In a related development last Wednesday, the CFTC amended its record-keeping rule to improve market oversight. The agency amended the rule to clarify 1) that traders holding reportable positions are required to keep information relating to those positions — including information regarding positions and transactions held or executed outside the regulated market — and to provide that information to the agency upon request; and 2) what constitutes hedging activity with respect to a reportable position.
“This clarification will bring added transparency. It also serves as an important complement to the CFTC’s report released to Congress,” Lukken said.
At the House subcommittee hearing, he requested that the CFTC’s civil and criminal penalties be elevated to a maximum level of $1 million, and that the maximum prison term be doubled to 10 years for violations of the CEA. Lukken said this would put the CFTC on par with FERC, which was granted greater penalty authority under the Energy Policy Act of 2005.
As to the need for more funding, he said the CFTC is “stretched to the limit” with respect to staffing. “The Commission’s funding has remained static over the past few years, while staff levels have decreased to historically low levels…In reauthorization, Congress should be mindful of the resources that are needed to fulfill the commission’s mandate.

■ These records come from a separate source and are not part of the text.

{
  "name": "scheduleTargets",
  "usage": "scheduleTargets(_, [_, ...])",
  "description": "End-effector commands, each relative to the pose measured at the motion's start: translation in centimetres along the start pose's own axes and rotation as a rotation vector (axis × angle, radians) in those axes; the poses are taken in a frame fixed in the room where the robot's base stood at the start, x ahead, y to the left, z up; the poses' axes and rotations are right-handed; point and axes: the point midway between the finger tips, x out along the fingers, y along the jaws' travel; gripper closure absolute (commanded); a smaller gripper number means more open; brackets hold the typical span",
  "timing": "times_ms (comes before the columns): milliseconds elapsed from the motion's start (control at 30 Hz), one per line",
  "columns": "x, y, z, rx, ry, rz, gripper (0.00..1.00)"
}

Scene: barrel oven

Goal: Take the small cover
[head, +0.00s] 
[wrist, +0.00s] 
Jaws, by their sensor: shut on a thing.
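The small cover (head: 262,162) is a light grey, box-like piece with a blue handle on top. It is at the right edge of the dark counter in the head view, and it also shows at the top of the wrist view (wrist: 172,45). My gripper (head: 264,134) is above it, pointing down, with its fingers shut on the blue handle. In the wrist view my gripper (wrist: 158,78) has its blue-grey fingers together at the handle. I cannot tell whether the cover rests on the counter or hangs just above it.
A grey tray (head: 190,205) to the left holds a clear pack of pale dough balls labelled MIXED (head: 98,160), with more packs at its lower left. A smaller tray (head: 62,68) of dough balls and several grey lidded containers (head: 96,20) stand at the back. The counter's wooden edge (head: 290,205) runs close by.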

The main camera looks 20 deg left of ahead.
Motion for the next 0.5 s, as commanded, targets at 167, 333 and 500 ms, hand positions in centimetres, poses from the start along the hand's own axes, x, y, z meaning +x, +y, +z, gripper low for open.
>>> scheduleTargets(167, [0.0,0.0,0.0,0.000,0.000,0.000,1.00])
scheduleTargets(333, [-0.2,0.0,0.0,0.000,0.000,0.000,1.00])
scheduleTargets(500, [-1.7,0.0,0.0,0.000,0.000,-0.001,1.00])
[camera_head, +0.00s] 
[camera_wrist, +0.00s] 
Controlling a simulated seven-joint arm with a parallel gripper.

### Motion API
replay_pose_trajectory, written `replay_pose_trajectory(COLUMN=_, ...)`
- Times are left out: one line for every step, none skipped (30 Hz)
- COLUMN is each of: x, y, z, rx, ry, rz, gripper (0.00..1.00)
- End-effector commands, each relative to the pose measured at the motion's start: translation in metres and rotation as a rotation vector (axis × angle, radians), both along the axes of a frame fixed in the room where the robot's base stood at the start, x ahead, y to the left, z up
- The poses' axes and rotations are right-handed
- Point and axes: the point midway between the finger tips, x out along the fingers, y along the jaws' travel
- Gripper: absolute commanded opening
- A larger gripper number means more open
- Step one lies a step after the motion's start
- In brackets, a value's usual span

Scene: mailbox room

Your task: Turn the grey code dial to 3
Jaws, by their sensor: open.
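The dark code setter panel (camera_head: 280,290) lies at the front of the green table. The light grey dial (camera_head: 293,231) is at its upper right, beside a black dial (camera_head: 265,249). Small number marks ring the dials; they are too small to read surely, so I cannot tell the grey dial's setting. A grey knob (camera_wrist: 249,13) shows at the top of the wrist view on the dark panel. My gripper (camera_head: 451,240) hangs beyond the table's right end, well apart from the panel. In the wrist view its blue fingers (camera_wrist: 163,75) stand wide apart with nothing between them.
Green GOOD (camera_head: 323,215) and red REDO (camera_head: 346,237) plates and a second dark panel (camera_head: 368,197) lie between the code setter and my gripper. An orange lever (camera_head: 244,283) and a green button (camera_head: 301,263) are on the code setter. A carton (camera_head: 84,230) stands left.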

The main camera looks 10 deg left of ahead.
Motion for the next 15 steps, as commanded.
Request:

I am hopeful that Congress will support sufficient funding of the CFTC at a level that matches its regulatory expectation for this agency and the growth of these markets.”
Lukken also urged Congress to clarify the CFTC’s antifraud authority for futures contracts to ensure that it applies to both bilateral principal-to-principal trades and “intermediated” transactions involving a broker-customer relationship. Principal-to-principal transactions occur between two eligible contract participants, including entities such as regulated banks or insurance companies, and well-capitalized companies or individuals.
“Without this clarification, the work of Congress…to protect energy markets from fraud could be rendered meaningless,” he said.